Written instruction
Extract exactly the lines from the top of the records through the line containing "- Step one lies", and keep pictures out of the copy.

[Tool calls from robot episodes]

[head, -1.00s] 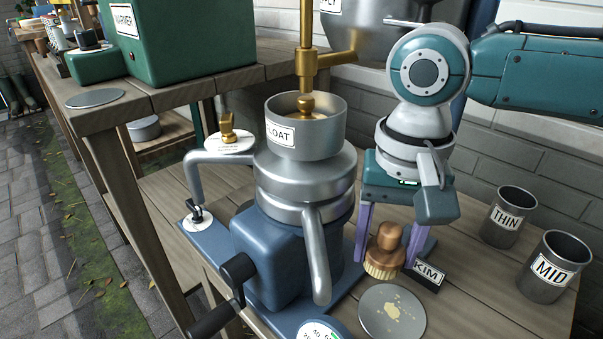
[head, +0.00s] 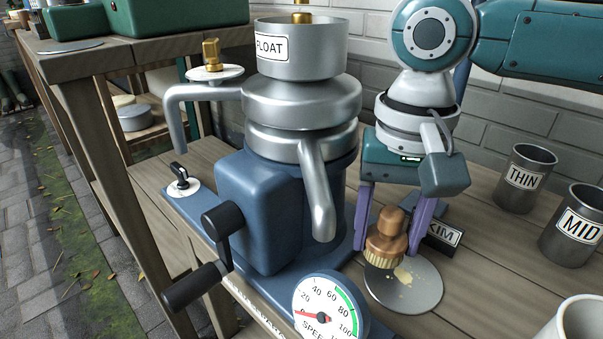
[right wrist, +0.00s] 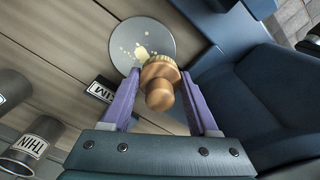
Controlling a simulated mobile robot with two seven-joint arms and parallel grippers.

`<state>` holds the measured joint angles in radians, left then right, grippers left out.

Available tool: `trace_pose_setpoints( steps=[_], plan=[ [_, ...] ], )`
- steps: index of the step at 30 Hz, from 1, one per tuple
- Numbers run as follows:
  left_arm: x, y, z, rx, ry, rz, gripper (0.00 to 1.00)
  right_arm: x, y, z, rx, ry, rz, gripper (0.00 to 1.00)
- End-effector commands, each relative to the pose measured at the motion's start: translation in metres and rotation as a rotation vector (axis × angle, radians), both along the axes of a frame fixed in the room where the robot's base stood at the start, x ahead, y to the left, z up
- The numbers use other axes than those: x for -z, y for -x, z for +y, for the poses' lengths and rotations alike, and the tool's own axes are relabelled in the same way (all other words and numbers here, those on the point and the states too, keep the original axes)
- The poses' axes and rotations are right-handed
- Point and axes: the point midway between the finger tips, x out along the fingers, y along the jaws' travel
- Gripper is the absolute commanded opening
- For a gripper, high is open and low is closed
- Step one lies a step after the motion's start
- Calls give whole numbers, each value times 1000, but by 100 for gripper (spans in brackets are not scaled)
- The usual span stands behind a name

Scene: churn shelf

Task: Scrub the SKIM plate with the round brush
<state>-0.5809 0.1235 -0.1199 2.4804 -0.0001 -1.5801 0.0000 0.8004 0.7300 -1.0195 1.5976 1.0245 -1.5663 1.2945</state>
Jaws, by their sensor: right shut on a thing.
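The SKIM plate (head: 425,296) is a round grey disc with pale yellow residue on the bench. Its black label (head: 444,236) stands behind it, partly hidden. My right gripper (head: 387,250) has purple fingers shut on the round brush (head: 386,240), a copper-brown knob with tan bristles. The brush leans a little, bristles down, over the plate's far left part. In the right wrist view the brush (right wrist: 160,90) overlaps the plate's rim (right wrist: 117,50). I cannot tell whether the bristles touch the plate. My left gripper is not in view.
The blue separator (head: 260,215) with its metal FLOAT bowl (head: 330,50) and spout stands left of the plate. A speed dial (head: 328,308) is at the front. THIN (head: 524,180) and MID (head: 578,232) cups and a pale cup (head: 580,322) stand to the right.

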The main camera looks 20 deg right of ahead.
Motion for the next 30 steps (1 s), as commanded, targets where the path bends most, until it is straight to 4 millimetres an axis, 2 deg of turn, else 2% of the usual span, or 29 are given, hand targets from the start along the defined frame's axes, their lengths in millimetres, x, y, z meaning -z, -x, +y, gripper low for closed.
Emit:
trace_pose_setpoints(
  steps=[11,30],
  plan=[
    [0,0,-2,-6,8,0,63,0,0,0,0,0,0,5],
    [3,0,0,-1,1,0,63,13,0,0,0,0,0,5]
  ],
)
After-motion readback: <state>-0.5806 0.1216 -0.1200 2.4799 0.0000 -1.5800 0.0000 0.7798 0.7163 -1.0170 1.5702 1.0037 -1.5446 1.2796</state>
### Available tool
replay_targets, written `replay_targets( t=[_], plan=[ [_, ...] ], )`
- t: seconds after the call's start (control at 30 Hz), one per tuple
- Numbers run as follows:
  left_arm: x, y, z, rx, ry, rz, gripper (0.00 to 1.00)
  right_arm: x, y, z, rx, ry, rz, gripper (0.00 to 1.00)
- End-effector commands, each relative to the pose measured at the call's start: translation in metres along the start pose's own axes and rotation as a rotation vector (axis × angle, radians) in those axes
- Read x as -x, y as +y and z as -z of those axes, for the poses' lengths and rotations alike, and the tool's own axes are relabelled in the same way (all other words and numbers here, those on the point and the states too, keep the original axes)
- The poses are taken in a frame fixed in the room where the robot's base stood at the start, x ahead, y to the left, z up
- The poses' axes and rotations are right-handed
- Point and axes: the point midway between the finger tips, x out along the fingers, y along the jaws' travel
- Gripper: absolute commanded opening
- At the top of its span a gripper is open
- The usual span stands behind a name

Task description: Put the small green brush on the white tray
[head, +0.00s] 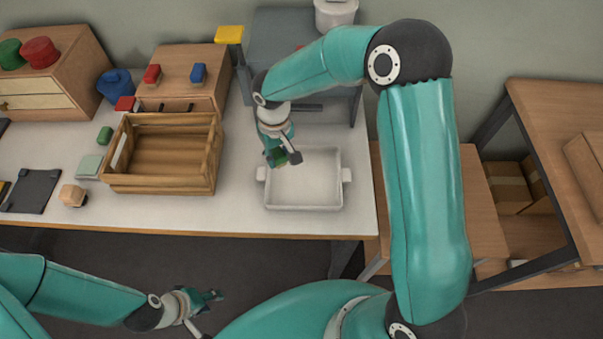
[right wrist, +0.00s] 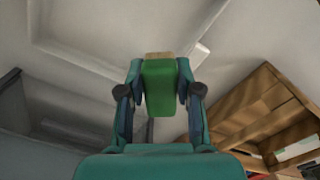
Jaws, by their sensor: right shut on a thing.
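The small green brush (right wrist: 160,88), a green block with a tan bristle end, is between the fingers of my right gripper (right wrist: 160,80) in the right wrist view. In the head view that gripper (head: 281,160) is over the left part of the white tray (head: 325,200) and shut on the brush, which is mostly hidden by the fingers there. The tray is shallow, with a handle at each side, and its visible floor is empty. It also shows in the right wrist view (right wrist: 90,65), beyond the brush. My left gripper (head: 208,313) is open and empty, low in front of the table.
A wooden crate (head: 160,187) stands left of the tray. Left of it are a green block (head: 104,136), a pale green pad (head: 89,165), a tan block (head: 73,195) and a dark plate (head: 32,191). A grey machine (head: 280,40) stands behind the tray.

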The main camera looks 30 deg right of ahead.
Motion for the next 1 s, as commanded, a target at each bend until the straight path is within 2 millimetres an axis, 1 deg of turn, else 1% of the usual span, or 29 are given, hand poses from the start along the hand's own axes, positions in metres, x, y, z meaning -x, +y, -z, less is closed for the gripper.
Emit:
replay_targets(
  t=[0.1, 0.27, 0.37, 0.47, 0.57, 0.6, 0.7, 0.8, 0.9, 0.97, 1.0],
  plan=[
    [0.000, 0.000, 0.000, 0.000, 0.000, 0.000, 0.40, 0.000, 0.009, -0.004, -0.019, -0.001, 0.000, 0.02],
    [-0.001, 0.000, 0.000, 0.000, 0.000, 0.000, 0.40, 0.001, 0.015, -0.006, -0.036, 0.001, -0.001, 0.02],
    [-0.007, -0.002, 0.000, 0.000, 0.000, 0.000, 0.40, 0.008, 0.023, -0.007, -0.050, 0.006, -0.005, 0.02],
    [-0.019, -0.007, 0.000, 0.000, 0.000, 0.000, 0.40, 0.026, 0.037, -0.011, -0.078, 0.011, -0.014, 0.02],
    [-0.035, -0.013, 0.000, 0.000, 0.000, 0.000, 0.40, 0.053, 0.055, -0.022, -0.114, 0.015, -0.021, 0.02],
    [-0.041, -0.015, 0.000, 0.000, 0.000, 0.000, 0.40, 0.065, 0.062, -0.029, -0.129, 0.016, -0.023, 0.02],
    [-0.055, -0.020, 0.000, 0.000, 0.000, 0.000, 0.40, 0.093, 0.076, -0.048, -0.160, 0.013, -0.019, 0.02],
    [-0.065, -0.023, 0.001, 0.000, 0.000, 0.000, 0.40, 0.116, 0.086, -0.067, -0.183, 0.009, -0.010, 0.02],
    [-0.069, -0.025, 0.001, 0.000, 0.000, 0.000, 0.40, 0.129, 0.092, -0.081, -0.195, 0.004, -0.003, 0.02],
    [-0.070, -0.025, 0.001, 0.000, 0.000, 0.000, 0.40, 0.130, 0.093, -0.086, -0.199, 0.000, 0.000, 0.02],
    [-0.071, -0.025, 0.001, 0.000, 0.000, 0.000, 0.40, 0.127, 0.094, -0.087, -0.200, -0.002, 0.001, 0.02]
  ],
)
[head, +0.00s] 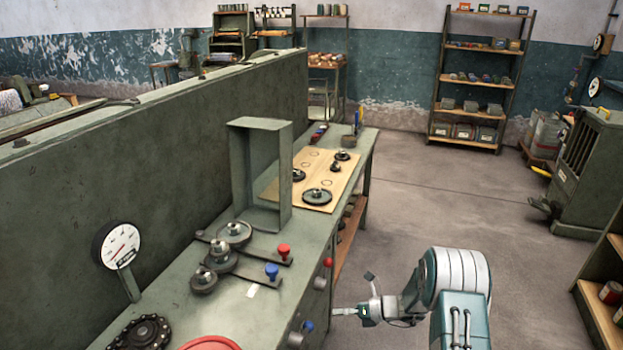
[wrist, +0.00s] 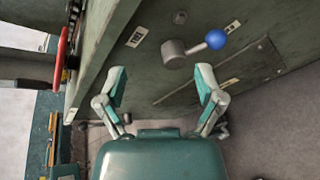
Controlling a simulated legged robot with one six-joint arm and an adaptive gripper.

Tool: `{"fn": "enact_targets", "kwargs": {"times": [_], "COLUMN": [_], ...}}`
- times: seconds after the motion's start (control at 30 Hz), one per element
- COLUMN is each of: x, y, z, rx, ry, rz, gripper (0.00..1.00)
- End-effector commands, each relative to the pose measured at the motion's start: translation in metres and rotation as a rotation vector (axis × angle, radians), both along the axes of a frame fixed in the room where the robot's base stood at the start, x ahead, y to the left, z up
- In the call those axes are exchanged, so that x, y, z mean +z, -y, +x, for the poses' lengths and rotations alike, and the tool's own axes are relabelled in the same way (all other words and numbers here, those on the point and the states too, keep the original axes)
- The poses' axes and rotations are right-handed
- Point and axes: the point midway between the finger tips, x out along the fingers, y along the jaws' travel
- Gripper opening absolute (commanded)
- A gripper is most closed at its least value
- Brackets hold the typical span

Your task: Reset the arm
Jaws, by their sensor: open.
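My gripper (head: 356,292) is to the right of the workbench in the head view, over the floor, apart from the bench. In the wrist view my gripper (wrist: 160,84) has its two fingers spread wide with nothing between them. Ahead of the fingers is the bench's side panel (wrist: 240,88), with a blue-knobbed lever (wrist: 216,40) on a grey hub. The fingers do not appear to touch the lever. In the head view this blue knob (head: 308,326) is low on the bench front.
The bench top (head: 262,262) carries gear assemblies with a red knob (head: 284,250) and a blue knob (head: 272,270), a dial gauge (head: 119,245), an open frame (head: 241,170) and a wooden board (head: 335,172). A shelf (head: 468,144) stands at the back.

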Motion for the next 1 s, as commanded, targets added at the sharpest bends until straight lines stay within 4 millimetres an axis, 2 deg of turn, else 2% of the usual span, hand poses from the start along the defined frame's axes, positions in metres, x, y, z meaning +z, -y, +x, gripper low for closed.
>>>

Problem solution
[head, -1.00s] 
[head, +0.00s] 
[right wrist, +0.00s] 
Controlling a simulated mobile robot with two seven-joint arms and parallel grippers.

`<state>` holds the measured joint angles in radians, left then right, grippers left out.

Available tool: `trace_pose_setpoints( steps=[_], plan=[ [_, ...] ], )`
- steps: index of the step at 30 Hz, from 1, one per tuple
- Numbers run as follows:
  left_arm: x, y, z, rx, ry, rz, gripper (0.00 to 1.00)
  right_arm: x, y, z, rx, ry, rz, gripper (0.00 to 1.00)
- End-effector commands, each relative to the pose measured at the motion's start: translation in metres and rotation as a rotation vector (axis × angle, radians), both along the axes of a frame fixed in the room where the robot's base stood at the start, x ahead, y to the left, z up
- The numbers use other axes than those: x for -z, y for -x, z for +y, for the poses' lengths and rotations alike, and the tool's own axes are relabelled in the same way (all other words and numbers here, those on the point and the states too, keep the original axes)
- The poses' axes and rotations are right-handed
- Point and axes: the point midway between the finger tips, x out along the fingers, y along the jaws' travel
- Gripper is the absolute commanded opening
- For a gripper, high is open and low is closed
- Step one lies a step after the motion's start

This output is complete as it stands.